Chapter 34 picks up around ten years after Jacob parted ways with Esau and settled his family in Shechem, a pilgrimage which should have carried on to Bethel. Dinah was a child of perhaps seven when the family left Paddan-aram. Now, in Succoth and Shechem, enough time has lapsed for Jacob to build homes and cattle stalls. Dinah is now a young woman and tragedy is about to strike. Chapter 34 relates a series of events which remind us of the grievous cost of sin.

Derek Kidner writes:

Shechem offered Jacob the attractions of a compromise. His summons was to Bethel; but Shechem, about a day’s journey short of it, stood attractively at the crossroads of trade. He was called to be a stranger and pilgrim; but while buying his own plot of land there (33:19) he could argue that it was within his promised borders. It was disobedience none the less, and his pious act of rearing an altar and claiming his new name of Israel could not disguise the fact.

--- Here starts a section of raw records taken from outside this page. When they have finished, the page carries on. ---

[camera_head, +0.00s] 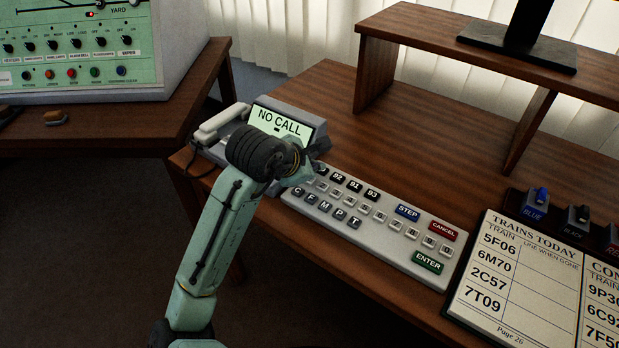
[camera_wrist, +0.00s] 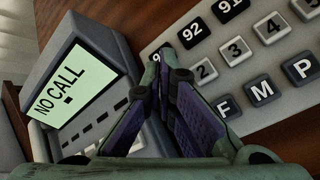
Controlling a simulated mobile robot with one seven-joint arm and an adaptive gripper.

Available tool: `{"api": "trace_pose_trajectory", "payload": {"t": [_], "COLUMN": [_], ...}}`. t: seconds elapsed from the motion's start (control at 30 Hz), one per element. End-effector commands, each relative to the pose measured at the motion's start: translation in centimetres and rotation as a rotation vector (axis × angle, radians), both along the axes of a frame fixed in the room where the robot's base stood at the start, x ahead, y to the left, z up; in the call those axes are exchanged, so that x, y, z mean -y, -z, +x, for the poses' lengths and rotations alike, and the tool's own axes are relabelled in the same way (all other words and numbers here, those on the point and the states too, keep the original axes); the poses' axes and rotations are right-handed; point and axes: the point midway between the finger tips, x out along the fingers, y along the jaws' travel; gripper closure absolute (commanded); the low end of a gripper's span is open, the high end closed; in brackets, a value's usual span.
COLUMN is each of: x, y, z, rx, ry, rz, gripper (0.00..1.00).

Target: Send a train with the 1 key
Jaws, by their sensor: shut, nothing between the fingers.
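The grey keypad (camera_head: 375,235) lies on the wooden desk with black, white and coloured keys. My gripper (camera_head: 312,172) is at its left end, fingers together and empty. In the wrist view my fingertips (camera_wrist: 160,68) are over the left end of the number row, just below a black key starting with 9 (camera_wrist: 158,52). The white 2 key (camera_wrist: 203,71) shows just right of them, then 3 (camera_wrist: 235,49) and 4. The 1 key is hidden behind my fingers. I cannot tell whether the tips touch a key.
A phone unit with a lit screen (camera_head: 279,123) reading NO CALL stands left of the keypad, close to my gripper. The green ENTER key (camera_head: 428,262) is at the keypad's right end. A TRAINS TODAY sheet (camera_head: 520,285) lies further right. A raised shelf (camera_head: 480,45) stands behind.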

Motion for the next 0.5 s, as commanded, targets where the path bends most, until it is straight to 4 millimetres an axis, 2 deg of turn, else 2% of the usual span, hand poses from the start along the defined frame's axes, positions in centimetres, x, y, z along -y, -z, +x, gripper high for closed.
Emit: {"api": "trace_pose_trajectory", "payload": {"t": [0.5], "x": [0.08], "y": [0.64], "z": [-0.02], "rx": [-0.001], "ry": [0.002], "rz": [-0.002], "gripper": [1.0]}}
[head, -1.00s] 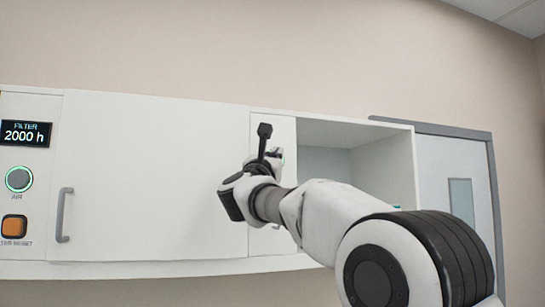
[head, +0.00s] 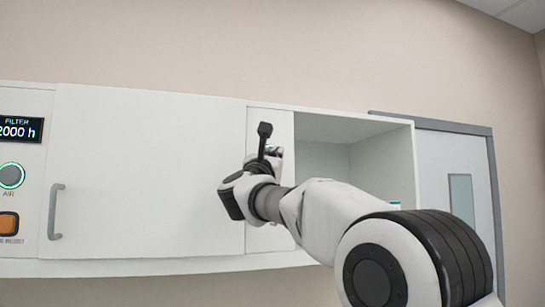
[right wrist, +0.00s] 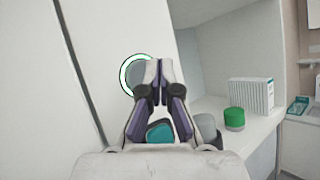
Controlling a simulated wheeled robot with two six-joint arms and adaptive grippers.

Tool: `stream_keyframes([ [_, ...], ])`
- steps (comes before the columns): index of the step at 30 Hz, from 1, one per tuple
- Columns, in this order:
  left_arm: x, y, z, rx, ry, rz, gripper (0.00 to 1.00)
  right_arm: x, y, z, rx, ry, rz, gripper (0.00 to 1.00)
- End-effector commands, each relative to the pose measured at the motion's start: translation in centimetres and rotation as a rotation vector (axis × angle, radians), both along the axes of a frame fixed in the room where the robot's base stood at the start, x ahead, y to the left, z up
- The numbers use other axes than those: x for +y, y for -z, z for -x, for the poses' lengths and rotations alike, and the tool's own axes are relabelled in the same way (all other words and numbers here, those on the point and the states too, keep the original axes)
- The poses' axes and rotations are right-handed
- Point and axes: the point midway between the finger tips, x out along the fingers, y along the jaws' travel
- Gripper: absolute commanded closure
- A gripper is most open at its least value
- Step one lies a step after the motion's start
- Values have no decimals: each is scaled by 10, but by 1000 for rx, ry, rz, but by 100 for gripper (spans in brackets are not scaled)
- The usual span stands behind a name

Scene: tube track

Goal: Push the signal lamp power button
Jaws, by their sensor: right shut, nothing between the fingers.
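A round grey button with a glowing green ring (right wrist: 134,74) is on the white panel in the right wrist view. No label on it is readable, so I cannot tell for sure that it is the signal lamp's. My right gripper (right wrist: 154,68) is shut and empty. Its fingertips overlap the right side of the ring in the picture; contact is not clear. In the head view my right gripper (head: 274,152) is in front of the narrow white panel (head: 283,122), and my wrist hides the panel's lower part. My left gripper is not in view.
An open shelf bay (head: 325,160) is just right of the panel. It holds a green-capped jar (right wrist: 234,118) and a white ribbed box (right wrist: 251,94). A closed cabinet door (head: 150,170) is left, beside an AIR button (head: 11,175) and an orange button (head: 8,222).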

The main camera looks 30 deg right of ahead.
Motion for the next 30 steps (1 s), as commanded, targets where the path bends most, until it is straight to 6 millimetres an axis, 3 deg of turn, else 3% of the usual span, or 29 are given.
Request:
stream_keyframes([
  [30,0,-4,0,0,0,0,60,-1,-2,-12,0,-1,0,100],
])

Chapter 34 shows the cost of it, paid in rape, treachery and massacre, a chain of evil that proceeded logically enough from the unequal partnership with the Canaanite community. There would still be echoes of it in the days of the Judges (Judges 9:28). Its very fierceness, as it turned out, saved Jacob, in his mood of appeasement (vv. 5, 30), from re-enacting the story of Lot: only fear for his life opened his ears again to God’s call to Bethel.

Once again the story of Jacob speaks of the tragedy of sin and points to the necessity of redeeming grace. Sinners need far more than healing from brokenness. Sinners need a divine, sin-bearing substitute. Sinners need their guilt to be assuaged, their sins forgiven, and their lives redeemed. And in Jesus Christ all of this has been purchased on the cross for the worst of sinners.